This means the display changes gradually throughout the day, making the dial a bit more interesting. At the same time, the plain, blue area of the disc indicating daytime would contrast well against the aventurine glass.

The moon phase showing daytime on the large model. Image – A. Lange & Söhne

A great view

That brings us to the movement, the L121.2. It is identical to the L121.3 found in the full-sized Lange 1 Moon Phase save for the double-function moon phase display, which could not be incorporated due to case height and dial thickness as alluded to earlier. And despite the different case sizes, two calibres share the same size, explaining the less-than-ideal dial proportions that I mentioned before.

Still the L121.2 is a Lange movement. And Lange watches are coveted for the movement finishing. Why?

The answer is obvious through the open back. For starts, the striping on the three-quarter plate is fine, lustrous, and consistent. The striping is just nice and arguably executed better than movements in similarly-priced watches, which sometimes have striping that’s too heavily applied. Combined with the hue of German silver (which is a brass alloy), and the result is a warm, silky canvas for the rest of the decoration.
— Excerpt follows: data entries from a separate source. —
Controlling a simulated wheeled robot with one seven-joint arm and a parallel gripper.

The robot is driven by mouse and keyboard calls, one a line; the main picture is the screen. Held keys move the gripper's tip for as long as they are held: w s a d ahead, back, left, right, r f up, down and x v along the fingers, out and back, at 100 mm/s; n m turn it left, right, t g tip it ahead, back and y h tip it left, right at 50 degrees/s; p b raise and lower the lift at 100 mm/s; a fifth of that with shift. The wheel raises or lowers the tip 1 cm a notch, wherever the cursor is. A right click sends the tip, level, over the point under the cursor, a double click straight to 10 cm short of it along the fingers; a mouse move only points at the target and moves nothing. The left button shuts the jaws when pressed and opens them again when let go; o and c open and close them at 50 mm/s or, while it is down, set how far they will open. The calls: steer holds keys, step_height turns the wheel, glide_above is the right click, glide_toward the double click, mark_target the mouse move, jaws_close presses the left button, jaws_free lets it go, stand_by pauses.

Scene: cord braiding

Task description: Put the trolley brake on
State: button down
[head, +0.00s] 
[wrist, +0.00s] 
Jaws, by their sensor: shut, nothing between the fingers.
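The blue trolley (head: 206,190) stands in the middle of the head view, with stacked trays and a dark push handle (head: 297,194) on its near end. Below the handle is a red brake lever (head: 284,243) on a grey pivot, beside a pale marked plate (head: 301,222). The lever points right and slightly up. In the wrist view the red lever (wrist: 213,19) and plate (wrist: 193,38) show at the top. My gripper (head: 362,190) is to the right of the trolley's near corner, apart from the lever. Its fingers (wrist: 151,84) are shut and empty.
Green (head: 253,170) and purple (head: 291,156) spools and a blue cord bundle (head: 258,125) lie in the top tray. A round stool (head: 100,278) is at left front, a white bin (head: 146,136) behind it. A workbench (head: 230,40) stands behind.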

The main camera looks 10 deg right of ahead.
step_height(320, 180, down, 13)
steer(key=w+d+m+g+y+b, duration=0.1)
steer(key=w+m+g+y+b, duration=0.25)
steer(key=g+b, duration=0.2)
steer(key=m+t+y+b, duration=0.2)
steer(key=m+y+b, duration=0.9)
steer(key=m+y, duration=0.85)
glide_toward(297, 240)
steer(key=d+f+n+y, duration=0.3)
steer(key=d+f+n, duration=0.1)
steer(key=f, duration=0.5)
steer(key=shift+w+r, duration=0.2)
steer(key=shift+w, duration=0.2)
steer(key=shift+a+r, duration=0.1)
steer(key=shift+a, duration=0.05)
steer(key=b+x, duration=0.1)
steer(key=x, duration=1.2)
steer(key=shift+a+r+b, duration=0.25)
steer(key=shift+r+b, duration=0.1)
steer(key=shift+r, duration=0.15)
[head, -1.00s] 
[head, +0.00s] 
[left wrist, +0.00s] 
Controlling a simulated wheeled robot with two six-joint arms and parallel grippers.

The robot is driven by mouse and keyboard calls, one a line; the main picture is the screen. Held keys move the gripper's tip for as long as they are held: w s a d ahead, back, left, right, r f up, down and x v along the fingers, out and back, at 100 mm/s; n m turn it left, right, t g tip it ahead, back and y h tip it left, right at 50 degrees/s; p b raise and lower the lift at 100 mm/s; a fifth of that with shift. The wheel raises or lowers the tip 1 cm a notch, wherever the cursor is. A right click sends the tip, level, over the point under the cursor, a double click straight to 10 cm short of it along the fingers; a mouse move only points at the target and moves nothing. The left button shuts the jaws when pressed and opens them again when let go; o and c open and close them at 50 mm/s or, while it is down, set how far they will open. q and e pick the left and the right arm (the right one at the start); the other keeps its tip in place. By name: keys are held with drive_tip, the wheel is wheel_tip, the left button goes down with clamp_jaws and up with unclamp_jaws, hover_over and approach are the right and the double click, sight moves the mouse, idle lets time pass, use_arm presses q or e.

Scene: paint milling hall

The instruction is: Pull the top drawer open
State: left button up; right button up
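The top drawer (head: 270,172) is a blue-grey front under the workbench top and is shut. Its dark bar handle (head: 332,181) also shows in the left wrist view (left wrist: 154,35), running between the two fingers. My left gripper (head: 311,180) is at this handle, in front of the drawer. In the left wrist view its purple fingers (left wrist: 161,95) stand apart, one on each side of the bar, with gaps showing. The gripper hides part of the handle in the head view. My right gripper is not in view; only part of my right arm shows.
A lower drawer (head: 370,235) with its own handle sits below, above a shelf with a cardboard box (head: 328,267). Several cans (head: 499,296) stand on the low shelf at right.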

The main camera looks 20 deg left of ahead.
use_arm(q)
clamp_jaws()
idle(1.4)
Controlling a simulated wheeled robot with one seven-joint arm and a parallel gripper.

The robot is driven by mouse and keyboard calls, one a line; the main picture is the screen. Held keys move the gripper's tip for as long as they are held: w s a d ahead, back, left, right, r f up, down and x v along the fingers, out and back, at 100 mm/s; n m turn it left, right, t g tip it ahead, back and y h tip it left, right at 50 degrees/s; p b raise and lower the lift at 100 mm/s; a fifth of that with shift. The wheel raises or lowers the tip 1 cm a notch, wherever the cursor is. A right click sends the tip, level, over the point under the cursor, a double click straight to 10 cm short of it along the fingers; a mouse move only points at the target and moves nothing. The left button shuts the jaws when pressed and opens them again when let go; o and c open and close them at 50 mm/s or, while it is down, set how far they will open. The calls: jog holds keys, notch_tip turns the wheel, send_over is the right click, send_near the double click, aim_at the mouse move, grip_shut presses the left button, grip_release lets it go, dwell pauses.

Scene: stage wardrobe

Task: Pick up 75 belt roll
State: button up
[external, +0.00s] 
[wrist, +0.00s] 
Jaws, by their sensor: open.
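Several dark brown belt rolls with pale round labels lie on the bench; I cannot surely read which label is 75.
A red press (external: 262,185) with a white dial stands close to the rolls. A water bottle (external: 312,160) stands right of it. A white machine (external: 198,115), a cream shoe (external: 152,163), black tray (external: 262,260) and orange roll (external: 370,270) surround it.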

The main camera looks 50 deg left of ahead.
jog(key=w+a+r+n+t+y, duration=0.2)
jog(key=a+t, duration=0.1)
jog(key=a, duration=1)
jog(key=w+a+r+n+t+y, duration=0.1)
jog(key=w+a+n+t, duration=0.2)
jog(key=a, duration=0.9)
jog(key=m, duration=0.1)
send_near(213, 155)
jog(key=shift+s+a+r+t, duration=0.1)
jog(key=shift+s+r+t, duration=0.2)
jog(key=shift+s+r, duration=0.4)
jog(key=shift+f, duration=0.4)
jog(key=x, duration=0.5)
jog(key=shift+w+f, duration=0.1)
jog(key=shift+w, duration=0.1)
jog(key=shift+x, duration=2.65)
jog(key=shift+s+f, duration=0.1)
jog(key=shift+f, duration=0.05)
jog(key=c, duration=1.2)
That includes the bevelling on the three-quarter plate and bridges, which is rounded and mirror polished. This is done with manually, either by applying the component (which is secured in a vice) against a polishing wheel, or with a hand-held, motorised tools. The result is a smooth edge with no machining marks.

That said, the bevelling contains no inward angles, often a hallmark of top quality hand finishing (albeit not the only element of the art). This is occasionally found in simpler, more affordable examples from establishment brands such as the time-only Vacheron Constantin Traditionelle. Still, I have no complaints because the movement is done extremely well.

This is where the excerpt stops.